◆ **GOAL**
Return the data exactly, with all pictures removed.

==========

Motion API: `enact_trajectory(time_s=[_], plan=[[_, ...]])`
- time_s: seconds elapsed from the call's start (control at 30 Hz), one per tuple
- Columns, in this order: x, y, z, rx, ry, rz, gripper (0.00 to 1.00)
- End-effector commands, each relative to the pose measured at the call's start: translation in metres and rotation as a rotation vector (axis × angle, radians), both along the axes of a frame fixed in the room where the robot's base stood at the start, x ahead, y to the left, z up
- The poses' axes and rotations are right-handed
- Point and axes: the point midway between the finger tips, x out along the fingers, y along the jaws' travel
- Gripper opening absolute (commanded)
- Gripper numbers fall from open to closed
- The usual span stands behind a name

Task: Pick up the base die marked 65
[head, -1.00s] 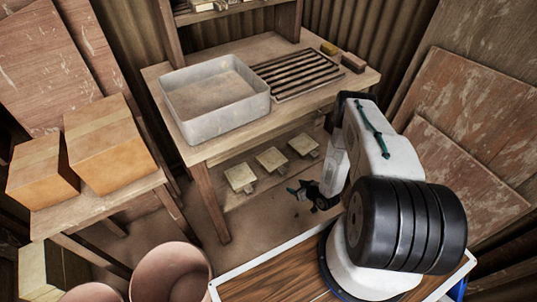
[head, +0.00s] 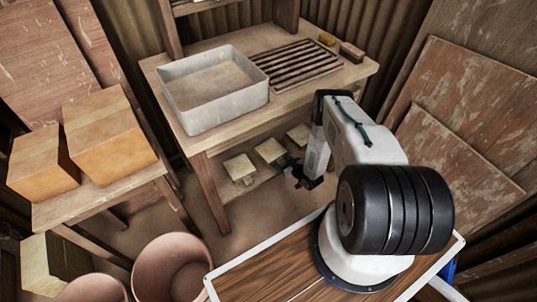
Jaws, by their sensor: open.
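Several square, pale dies sit on the low shelf under the workbench. The left die (head: 239,167), the middle die (head: 270,150) and the right die (head: 299,135) stand in a slanting row. No number can be read on any of them, so I cannot tell which is marked 65. My gripper (head: 289,165) is open and small in view, in front of the shelf just below the middle and right dies. It overlaps the middle die's lower right edge in the picture; I cannot tell whether they touch.
The workbench (head: 212,147) stands over the shelf and carries a grey tray (head: 212,115) and a slatted rack (head: 300,75). Its front leg (head: 208,195) is left of the dies. Cardboard boxes (head: 107,140) stand on a side table. Buckets (head: 170,268) stand at lower left.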

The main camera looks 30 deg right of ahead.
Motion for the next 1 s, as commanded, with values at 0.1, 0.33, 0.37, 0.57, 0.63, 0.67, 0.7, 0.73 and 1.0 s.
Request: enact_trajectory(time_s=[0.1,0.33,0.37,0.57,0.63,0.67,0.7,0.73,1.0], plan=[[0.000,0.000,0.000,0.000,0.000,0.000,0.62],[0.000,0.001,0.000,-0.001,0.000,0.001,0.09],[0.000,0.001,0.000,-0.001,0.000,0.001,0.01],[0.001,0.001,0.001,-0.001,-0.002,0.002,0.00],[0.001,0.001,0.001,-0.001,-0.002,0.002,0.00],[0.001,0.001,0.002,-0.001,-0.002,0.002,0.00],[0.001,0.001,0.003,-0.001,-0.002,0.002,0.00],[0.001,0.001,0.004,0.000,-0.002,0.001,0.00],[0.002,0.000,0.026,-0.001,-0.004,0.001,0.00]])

==========

◆ **REPLY TO THE EXERCISE**
Motion API: `enact_trajectory(time_s=[_], plan=[[_, ...]])`
- time_s: seconds elapsed from the call's start (control at 30 Hz), one per tuple
- Columns, in this order: x, y, z, rx, ry, rz, gripper (0.00 to 1.00)
- End-effector commands, each relative to the pose measured at the call's start: translation in metres and rotation as a rotation vector (axis × angle, radians), both along the axes of a frame fixed in the room where the robot's base stood at the start, x ahead, y to the left, z up
- The poses' axes and rotations are right-handed
- Point and axes: the point midway between the finger tips, x out along the fingers, y along the jaws' travel
- Gripper opening absolute (commanded)
- Gripper numbers fall from open to closed
- The usual span stands behind a name

Task: Pick up the base die marked 65
[head, -1.00s] 
[head, +0.00s] 
Jaws, by their sensor: open.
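Several square, pale dies sit on the low shelf under the workbench. The left die (head: 239,167), the middle die (head: 270,150) and the right die (head: 299,135) stand in a slanting row. No number can be read on any of them, so I cannot tell which is marked 65. My gripper (head: 289,165) is open and small in view, in front of the shelf just below the middle and right dies. It overlaps the middle die's lower right edge in the picture; I cannot tell whether they touch.
The workbench (head: 212,147) stands over the shelf and carries a grey tray (head: 212,115) and a slatted rack (head: 300,75). Its front leg (head: 208,195) is left of the dies. Cardboard boxes (head: 107,140) stand on a side table. Buckets (head: 170,268) stand at lower left.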

The main camera looks 30 deg right of ahead.
Motion for the next 1 s, as commanded, with values at 0.1, 0.33, 0.37, 0.57, 0.63, 0.67, 0.7, 0.73 and 1.0 s.
Request: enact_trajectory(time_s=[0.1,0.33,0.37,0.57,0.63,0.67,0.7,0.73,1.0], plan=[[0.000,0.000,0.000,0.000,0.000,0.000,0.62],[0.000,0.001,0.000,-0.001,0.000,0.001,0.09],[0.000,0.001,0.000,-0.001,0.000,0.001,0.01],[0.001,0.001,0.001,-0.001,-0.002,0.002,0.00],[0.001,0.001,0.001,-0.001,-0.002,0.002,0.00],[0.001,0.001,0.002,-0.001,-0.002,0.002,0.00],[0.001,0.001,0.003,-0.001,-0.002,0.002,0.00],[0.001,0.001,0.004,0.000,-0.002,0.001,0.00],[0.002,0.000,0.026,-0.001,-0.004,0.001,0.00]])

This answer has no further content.